RECORD LIST:
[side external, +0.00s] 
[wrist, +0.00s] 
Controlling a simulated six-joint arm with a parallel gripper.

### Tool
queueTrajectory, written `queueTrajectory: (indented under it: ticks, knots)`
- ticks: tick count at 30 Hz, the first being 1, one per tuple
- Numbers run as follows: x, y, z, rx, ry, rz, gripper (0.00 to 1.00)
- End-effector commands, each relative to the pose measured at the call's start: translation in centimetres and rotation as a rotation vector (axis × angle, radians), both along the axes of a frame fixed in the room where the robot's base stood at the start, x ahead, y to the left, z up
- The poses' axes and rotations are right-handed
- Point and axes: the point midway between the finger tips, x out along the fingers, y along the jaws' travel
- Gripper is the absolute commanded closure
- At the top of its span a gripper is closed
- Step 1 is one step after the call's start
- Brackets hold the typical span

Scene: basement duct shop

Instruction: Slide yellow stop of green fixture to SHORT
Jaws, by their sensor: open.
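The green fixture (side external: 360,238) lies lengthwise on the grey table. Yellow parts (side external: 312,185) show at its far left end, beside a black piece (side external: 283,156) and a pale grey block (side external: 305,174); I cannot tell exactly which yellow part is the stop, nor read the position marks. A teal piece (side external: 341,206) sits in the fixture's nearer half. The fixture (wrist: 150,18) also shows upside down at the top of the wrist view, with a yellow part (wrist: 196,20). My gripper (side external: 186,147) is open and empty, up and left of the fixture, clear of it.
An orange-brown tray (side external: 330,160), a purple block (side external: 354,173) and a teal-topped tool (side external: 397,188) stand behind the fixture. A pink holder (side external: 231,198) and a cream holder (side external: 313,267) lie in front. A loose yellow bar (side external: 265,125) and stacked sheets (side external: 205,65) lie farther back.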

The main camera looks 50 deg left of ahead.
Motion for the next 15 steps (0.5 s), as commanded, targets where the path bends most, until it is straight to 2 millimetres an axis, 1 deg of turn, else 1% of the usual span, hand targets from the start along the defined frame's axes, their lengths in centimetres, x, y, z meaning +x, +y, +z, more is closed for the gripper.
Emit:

--

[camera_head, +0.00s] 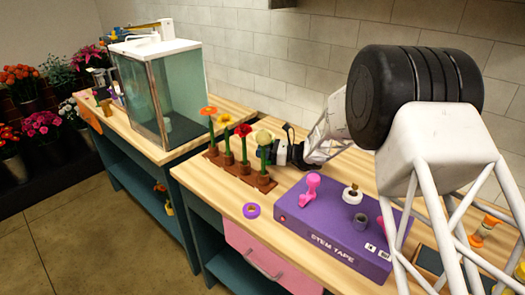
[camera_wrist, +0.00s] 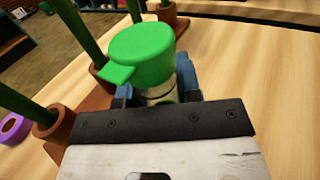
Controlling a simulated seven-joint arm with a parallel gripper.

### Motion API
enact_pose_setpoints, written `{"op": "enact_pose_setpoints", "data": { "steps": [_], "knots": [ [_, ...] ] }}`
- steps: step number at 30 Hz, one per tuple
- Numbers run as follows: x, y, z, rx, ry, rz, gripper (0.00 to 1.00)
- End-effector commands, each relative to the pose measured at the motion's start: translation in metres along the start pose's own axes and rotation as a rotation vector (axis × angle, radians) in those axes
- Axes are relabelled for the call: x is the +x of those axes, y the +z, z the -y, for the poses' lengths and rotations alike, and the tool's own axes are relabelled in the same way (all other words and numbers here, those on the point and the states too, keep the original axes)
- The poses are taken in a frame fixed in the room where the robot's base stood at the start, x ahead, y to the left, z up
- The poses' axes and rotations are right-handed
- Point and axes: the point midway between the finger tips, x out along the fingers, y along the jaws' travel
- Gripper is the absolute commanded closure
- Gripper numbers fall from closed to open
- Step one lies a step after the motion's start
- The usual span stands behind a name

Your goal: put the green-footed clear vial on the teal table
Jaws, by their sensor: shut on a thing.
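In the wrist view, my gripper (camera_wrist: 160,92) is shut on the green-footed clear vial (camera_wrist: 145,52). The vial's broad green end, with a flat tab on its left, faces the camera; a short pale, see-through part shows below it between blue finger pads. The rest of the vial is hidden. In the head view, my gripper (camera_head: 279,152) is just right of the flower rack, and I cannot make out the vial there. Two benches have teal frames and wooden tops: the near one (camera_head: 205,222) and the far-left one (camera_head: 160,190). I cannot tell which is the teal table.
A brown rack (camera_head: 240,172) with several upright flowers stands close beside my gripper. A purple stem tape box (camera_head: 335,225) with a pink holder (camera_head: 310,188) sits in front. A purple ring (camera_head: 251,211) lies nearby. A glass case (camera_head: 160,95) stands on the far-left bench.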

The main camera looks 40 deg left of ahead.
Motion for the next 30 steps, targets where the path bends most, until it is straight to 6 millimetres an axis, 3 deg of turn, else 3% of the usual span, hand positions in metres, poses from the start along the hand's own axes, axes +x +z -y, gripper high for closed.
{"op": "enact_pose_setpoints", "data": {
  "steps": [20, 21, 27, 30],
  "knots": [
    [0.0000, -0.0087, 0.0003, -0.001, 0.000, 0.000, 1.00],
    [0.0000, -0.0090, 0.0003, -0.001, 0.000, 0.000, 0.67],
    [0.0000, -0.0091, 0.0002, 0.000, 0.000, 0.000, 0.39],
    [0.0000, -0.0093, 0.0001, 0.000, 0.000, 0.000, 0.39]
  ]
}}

--

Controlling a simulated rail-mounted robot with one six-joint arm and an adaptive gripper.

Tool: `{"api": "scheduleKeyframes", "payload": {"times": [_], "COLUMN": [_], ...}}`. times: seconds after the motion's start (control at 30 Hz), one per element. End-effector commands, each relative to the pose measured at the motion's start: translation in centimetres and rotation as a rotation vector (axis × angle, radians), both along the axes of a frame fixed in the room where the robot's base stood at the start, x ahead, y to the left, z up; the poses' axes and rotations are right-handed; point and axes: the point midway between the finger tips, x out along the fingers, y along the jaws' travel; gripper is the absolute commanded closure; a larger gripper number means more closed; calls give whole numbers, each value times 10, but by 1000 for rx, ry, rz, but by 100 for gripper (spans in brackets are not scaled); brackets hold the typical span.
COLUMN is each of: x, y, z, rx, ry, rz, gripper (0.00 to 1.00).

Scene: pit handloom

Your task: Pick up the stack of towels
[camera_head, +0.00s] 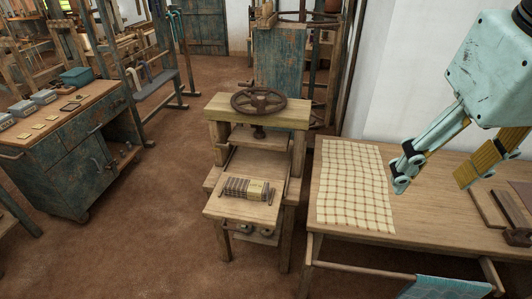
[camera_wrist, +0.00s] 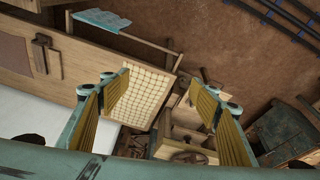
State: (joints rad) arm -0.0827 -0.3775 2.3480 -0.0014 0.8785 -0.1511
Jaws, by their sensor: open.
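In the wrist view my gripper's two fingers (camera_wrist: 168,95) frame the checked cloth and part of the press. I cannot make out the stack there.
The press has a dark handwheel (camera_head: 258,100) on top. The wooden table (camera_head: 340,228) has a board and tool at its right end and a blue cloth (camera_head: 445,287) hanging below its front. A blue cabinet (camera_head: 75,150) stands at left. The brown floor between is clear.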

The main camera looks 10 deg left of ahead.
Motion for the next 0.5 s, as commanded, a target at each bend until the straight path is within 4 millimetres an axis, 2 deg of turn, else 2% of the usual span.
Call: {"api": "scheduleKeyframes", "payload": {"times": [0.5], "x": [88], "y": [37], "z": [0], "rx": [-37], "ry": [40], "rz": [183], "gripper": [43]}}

TASK TO COMPLETE: Your task is to gather every line with the word "ticks" and copy it.

SOLUTION TO THE PROBLEM:
queueTrajectory, written `queueTrajectory: (indented under it: ticks, knots)`
- ticks: tick count at 30 Hz, the first being 1, one per tuple

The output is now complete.